• Given instruction: Your task is to write out the lines from the line containing "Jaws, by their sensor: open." through the last line of the material, exactly.

• Data excerpt:
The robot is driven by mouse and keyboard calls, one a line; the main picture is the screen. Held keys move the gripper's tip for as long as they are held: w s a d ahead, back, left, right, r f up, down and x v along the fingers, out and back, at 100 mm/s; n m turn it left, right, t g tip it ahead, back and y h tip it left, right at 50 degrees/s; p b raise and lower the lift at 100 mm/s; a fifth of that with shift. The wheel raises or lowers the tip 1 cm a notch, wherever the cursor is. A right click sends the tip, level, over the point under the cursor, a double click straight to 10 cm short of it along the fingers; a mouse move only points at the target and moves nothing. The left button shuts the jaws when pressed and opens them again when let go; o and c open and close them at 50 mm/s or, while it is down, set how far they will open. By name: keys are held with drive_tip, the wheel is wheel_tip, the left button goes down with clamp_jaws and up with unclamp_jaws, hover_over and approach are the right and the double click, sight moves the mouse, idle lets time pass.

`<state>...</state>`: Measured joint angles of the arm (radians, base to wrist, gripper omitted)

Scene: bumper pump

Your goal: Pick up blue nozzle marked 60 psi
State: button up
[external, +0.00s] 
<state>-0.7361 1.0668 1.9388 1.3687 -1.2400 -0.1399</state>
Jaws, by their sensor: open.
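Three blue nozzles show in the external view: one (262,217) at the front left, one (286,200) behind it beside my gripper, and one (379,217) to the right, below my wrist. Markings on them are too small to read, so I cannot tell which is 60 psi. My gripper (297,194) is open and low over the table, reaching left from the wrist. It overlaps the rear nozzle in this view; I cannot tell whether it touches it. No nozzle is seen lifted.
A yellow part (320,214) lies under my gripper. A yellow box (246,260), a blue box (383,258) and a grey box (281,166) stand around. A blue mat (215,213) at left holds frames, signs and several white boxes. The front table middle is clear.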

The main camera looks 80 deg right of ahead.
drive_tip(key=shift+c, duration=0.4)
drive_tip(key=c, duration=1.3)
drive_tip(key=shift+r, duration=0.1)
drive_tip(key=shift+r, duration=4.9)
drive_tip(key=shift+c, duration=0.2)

• Solution to this task:
Jaws, by their sensor: open.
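Three blue nozzles show in the external view: one (262,217) at the front left, one (286,200) behind it beside my gripper, and one (379,217) to the right, below my wrist. Markings on them are too small to read, so I cannot tell which is 60 psi. My gripper (297,194) is open and low over the table, reaching left from the wrist. It overlaps the rear nozzle in this view; I cannot tell whether it touches it. No nozzle is seen lifted.
A yellow part (320,214) lies under my gripper. A yellow box (246,260), a blue box (383,258) and a grey box (281,166) stand around. A blue mat (215,213) at left holds frames, signs and several white boxes. The front table middle is clear.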

The main camera looks 80 deg right of ahead.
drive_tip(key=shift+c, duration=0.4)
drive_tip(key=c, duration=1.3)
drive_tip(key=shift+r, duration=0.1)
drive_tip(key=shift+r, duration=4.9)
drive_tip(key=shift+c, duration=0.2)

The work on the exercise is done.